— begin Data segment —

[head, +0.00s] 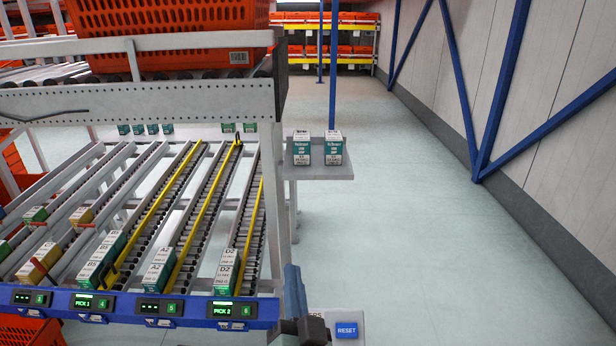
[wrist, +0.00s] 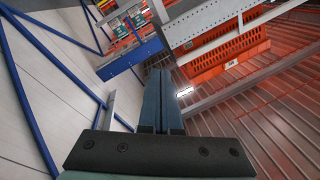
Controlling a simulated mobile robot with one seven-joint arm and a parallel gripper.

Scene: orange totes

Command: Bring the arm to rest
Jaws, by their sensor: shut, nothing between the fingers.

— end Data segment —

▸ Stated goal
Without the pictures, copy the material exactly as given.

▸ Exercise result
[head, +0.00s] 
[wrist, +0.00s] 
Controlling a simulated mobile robot with one seven-joint arm and a parallel gripper.

Scene: orange totes

Command: Bring the arm to rest
Jaws, by their sensor: shut, nothing between the fingers.

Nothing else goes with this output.